═════ LISTED ENTRIES ═════

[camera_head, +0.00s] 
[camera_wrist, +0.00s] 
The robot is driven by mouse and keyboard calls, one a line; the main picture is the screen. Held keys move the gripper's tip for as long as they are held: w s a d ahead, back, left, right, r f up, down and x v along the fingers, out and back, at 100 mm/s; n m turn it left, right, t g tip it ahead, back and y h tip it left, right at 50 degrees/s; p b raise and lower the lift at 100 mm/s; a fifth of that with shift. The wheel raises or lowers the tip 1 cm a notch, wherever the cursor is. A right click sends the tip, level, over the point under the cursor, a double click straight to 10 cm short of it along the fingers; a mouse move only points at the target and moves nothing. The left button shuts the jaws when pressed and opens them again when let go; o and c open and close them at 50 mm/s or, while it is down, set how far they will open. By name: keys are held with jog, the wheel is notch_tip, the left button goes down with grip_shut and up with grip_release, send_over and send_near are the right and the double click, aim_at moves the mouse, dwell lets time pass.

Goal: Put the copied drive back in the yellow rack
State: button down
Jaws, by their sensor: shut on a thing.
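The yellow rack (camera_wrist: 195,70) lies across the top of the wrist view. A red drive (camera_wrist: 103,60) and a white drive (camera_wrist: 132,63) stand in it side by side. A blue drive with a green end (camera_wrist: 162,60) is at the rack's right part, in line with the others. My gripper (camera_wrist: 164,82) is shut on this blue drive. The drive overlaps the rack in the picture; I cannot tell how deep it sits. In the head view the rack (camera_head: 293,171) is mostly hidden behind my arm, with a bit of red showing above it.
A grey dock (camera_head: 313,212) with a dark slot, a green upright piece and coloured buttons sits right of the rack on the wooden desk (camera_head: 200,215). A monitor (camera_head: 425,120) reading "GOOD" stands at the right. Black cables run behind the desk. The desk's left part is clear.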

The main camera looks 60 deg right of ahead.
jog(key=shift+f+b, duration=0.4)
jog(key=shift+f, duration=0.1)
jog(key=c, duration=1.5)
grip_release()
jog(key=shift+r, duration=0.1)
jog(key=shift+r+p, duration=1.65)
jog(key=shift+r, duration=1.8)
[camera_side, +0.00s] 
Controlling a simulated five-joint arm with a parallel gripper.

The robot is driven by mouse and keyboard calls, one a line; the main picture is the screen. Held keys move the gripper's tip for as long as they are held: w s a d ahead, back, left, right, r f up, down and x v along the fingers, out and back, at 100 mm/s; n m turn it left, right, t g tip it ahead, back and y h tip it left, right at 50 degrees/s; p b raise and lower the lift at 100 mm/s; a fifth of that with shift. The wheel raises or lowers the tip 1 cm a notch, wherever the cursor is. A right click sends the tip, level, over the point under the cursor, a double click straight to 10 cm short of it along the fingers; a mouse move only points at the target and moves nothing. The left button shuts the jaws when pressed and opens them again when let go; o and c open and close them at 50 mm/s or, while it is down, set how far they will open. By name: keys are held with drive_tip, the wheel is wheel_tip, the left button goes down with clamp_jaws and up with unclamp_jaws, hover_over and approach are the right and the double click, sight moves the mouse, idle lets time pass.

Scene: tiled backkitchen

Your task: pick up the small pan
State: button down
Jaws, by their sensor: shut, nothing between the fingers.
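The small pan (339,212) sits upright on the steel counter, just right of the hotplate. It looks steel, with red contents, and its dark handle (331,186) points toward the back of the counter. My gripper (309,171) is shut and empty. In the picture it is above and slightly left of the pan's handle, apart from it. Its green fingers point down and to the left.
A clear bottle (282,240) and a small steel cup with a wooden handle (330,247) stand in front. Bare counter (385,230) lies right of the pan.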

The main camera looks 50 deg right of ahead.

═════

§ TASK DIRECTIONS: Repeat the data precisely, line by line.

§ RESPONSE BELOW:
[camera_head, +0.00s] 
[camera_wrist, +0.00s] 
The robot is driven by mouse and keyboard calls, one a line; the main picture is the screen. Held keys move the gripper's tip for as long as they are held: w s a d ahead, back, left, right, r f up, down and x v along the fingers, out and back, at 100 mm/s; n m turn it left, right, t g tip it ahead, back and y h tip it left, right at 50 degrees/s; p b raise and lower the lift at 100 mm/s; a fifth of that with shift. The wheel raises or lowers the tip 1 cm a notch, wherever the cursor is. A right click sends the tip, level, over the point under the cursor, a double click straight to 10 cm short of it along the fingers; a mouse move only points at the target and moves nothing. The left button shuts the jaws when pressed and opens them again when let go; o and c open and close them at 50 mm/s or, while it is down, set how far they will open. By name: keys are held with jog, the wheel is notch_tip, the left button goes down with grip_shut and up with grip_release, send_over and send_near are the right and the double click, aim_at moves the mouse, dwell lets time pass.

Goal: Put the copied drive back in the yellow rack
State: button down
Jaws, by their sensor: shut on a thing.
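The yellow rack (camera_wrist: 195,70) lies across the top of the wrist view. A red drive (camera_wrist: 103,60) and a white drive (camera_wrist: 132,63) stand in it side by side. A blue drive with a green end (camera_wrist: 162,60) is at the rack's right part, in line with the others. My gripper (camera_wrist: 164,82) is shut on this blue drive. The drive overlaps the rack in the picture; I cannot tell how deep it sits. In the head view the rack (camera_head: 293,171) is mostly hidden behind my arm, with a bit of red showing above it.
A grey dock (camera_head: 313,212) with a dark slot, a green upright piece and coloured buttons sits right of the rack on the wooden desk (camera_head: 200,215). A monitor (camera_head: 425,120) reading "GOOD" stands at the right. Black cables run behind the desk. The desk's left part is clear.

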The main camera looks 60 deg right of ahead.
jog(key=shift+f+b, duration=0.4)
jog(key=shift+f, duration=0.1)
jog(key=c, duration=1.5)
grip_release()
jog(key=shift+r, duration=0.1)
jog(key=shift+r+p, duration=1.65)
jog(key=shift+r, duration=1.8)
[camera_side, +0.00s] 
Controlling a simulated five-joint arm with a parallel gripper.

The robot is driven by mouse and keyboard calls, one a line; the main picture is the screen. Held keys move the gripper's tip for as long as they are held: w s a d ahead, back, left, right, r f up, down and x v along the fingers, out and back, at 100 mm/s; n m turn it left, right, t g tip it ahead, back and y h tip it left, right at 50 degrees/s; p b raise and lower the lift at 100 mm/s; a fifth of that with shift. The wheel raises or lowers the tip 1 cm a notch, wherever the cursor is. A right click sends the tip, level, over the point under the cursor, a double click straight to 10 cm short of it along the fingers; a mouse move only points at the target and moves nothing. The left button shuts the jaws when pressed and opens them again when let go; o and c open and close them at 50 mm/s or, while it is down, set how far they will open. By name: keys are held with drive_tip, the wheel is wheel_tip, the left button goes down with clamp_jaws and up with unclamp_jaws, hover_over and approach are the right and the double click, sight moves the mouse, idle lets time pass.

Scene: tiled backkitchen

Your task: pick up the small pan
State: button down
Jaws, by their sensor: shut, nothing between the fingers.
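The small pan (339,212) sits upright on the steel counter, just right of the hotplate. It looks steel, with red contents, and its dark handle (331,186) points toward the back of the counter. My gripper (309,171) is shut and empty. In the picture it is above and slightly left of the pan's handle, apart from it. Its green fingers point down and to the left.
A clear bottle (282,240) and a small steel cup with a wooden handle (330,247) stand in front. Bare counter (385,230) lies right of the pan.

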The main camera looks 50 deg right of ahead.

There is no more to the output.